**Data extract:**

_ _ _ _

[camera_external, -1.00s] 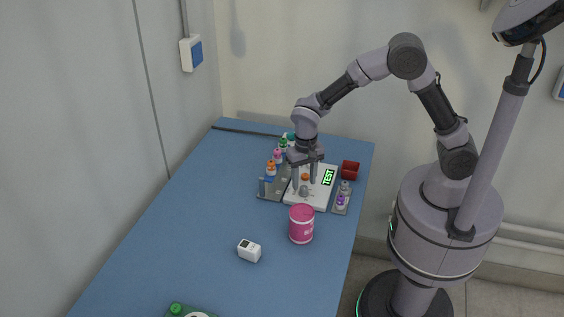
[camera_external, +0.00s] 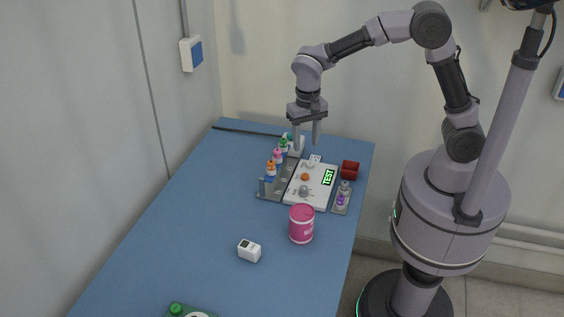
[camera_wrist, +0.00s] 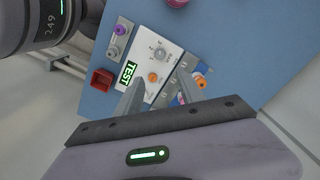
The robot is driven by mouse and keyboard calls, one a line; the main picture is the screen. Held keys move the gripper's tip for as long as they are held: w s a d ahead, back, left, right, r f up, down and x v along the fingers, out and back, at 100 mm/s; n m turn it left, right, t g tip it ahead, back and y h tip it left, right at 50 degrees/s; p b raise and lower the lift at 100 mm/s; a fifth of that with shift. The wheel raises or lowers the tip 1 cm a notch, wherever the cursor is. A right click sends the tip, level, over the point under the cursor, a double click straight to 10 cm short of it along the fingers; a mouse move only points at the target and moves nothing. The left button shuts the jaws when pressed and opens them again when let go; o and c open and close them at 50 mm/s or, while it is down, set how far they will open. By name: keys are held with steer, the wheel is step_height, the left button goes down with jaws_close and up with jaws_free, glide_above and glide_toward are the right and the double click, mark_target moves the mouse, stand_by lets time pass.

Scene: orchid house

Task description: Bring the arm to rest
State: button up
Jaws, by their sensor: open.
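My gripper (camera_external: 306,137) is open and empty, with two grey fingers pointing down. It hangs above the far end of the blue table (camera_external: 205,230), over the back edge of a white test panel (camera_external: 296,194). The panel has a lit green "TEST" display (camera_external: 328,177), an orange knob (camera_external: 305,177) and a grey knob (camera_external: 304,191). In the wrist view my gripper (camera_wrist: 158,85) shows its fingers spread apart, with the panel (camera_wrist: 141,52) below and beyond them. My arm is bent, with its elbow high at the upper right.
A rack (camera_external: 270,193) with several coloured bottles stands left of the panel. A small grey rack (camera_external: 340,205) and a red open box (camera_external: 350,170) are to its right. A pink tub (camera_external: 301,224) and a white device (camera_external: 249,251) stand nearer. The table's left side is mostly clear.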

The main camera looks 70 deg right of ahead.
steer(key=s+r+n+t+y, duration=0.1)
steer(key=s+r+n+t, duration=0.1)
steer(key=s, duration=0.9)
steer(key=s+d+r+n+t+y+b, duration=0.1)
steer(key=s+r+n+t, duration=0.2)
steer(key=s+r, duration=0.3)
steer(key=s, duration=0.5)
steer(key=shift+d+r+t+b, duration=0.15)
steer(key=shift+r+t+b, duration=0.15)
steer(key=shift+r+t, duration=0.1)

_ _ _ _

**Task:**
Determine how many lines of the data contain the word "button", and reply with that number only.

**The output:**
2